7 Comments
User's avatar
David Perlmutter's avatar

This subgenre has always had the superiority of white folks at its core. The rage for Egyptian artifacts begun with the discovery of the tomb of Tutankhamen in the 1920s was motivated as much by white greed as it was by the desire for historical discovery. Orientalism, as Edward Said has termed it, involved both the exotification of the land and the dehumanization of the people of Asia, something which Hollywood easily picked up on. One might say that setting this film in the 1920s is a sort of means of chasing orientalism back to its original source.

macwithhisbooks's avatar

Welp. There goes my feels for Indiana Jones, international thief.

Bill Flarsheim's avatar

Indian Jone’s entire offscreen career and the first five minutes of the first movie are white greed and acquisition, no doubt. But in the movies (I haven’t seen the latest one), he’s fighting fascists. It’s actual Nazis in #1 and #3. The bad guy in #2 is running a child slavery operation. #4 is a little less clear, but the Russian scientist is certainly not an anti-colonial. Still plenty of white savior in Indiana Jones, but at least bad guys are irredeemable.

DR Darke's avatar

"Indian Jone’s entire offscreen career and the first five minutes of the first movie are white greed and acquisition, no doubt. But in the movies (I haven’t seen the latest one), he’s fighting fascists."

You could say the same for Rick and Evie—yes, they're the White Anglo-Saxon (he's Canadian, she's British) heroes we're expected to root for, but in the first movie their activities are counterbalanced by those of the Rootin'-Tootin', Gun-Shootin' U.S. Cowboys with NO respect for anything in Egypt except plunder—who Imhotep tears through like Rambo through tissue paper. Rick and Evie know what they're dealing with, and have enough respect for it to fight Imhotep on his own terms.

I also don't think we're entirely supposed to see Arnold Vosloo's Imhotep as a villain, but as more of a tragic antihero. He's trying to resurrect the woman he loves, and he was done dirty by his own people in the Far Distant Past, so it's hard to completely disagree with why he's doing it even as we disagree with how he's doing it. In the end he and Rick have pretty much the same goal—to save the woman they love, and pursue it with the same determination. The sequel makes this even clearer, as Imhotep's lover turns out to be unworthy of his eternal love, and Rick kills The Scorpion King (as his idiot brother-in-law Jonathan and son Alex resurrect Evie!) to prevent an apocalypse.

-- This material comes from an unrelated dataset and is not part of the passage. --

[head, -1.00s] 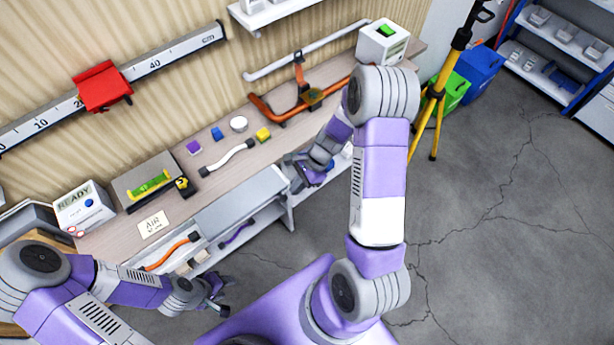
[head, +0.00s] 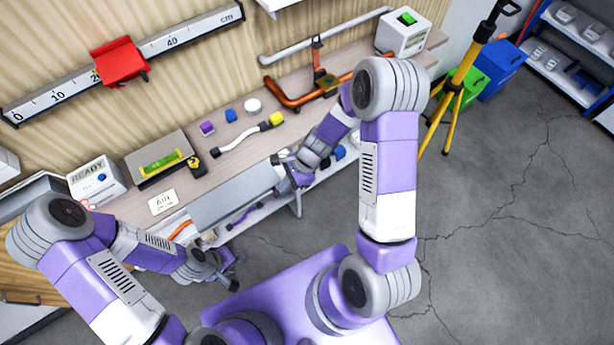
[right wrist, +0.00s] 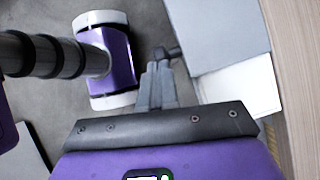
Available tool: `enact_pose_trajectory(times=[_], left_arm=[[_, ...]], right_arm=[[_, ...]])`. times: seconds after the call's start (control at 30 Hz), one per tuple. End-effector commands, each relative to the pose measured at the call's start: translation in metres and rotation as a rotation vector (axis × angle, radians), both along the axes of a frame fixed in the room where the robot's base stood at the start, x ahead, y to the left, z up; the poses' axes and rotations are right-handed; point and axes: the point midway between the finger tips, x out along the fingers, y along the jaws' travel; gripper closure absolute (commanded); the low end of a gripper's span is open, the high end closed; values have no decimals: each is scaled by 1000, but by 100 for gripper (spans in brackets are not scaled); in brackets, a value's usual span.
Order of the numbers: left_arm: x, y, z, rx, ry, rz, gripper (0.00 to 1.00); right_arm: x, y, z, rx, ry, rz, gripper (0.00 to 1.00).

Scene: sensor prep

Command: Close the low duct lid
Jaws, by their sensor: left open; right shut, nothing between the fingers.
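The low duct lid (head: 235,194) is a long grey panel at the bench's front edge, left of centre in the head view. An orange hose (head: 181,230) and a purple hose (head: 245,214) show below and beside it, so the duct is not fully covered. My right gripper (head: 284,163) is shut and empty at the lid's right end. In the right wrist view its closed fingers (right wrist: 158,80) are beside the edge of a grey panel (right wrist: 215,35); contact is unclear. My left gripper (head: 233,272) is open and empty, in front of and below the lid.
The bench top holds an AIR card (head: 162,201), a black-and-yellow tape measure (head: 196,166), a white hose (head: 245,137) and a READY box (head: 96,181). A yellow tripod (head: 462,80) stands at right. The floor right of my right arm is mostly clear.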

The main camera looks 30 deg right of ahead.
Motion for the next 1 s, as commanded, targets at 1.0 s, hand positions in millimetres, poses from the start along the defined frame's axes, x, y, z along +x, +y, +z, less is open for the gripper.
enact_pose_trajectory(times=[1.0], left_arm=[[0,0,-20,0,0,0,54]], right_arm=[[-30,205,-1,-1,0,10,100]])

I wanted the third MUMMY movie set in North Africa during WWII where Imhotep is resurrected by the Nazis, Rick discovers the Armies of Anubis now obey him, and in the end Rick and Imhotep join forces to kick Nazi ass, whereupon Imhotep takes the Armies of Anubis with Rick's blessing to continue the fight against Hitler and Mussolini.

macwithhisbooks's avatar

Oh. Thank you. I feel better now. [smile]

Scheidler's avatar

Brings to mind comedian James Acaster's analysis of why colonial nations don't return looted artifacts on display in museums: "Were not done lookin' at them yet."

David Plunk's avatar

I love this movie and its sequel and at least half of that is the fact that Brendan Fraiser and Rachel Weisz are incredibly attractive and have great chemistry. The character played by Oded Fehr is also attractive and I think the fact that he's treated as a protagonist/hero is why I apparently never picked up on just how racist the movies are. The Americans being portrayed as selfish dipshits helps as well, which is why I didn't dislike Beni. Definitely appreciate him more now.

Being a bourbon enthusiast I don't care how the one American ordering a lot of bourbon being part of his character flaw. Bourbon is one of the few things uniquely American that we do really well. Though of course it has a racist history. So I guess it fits with the character.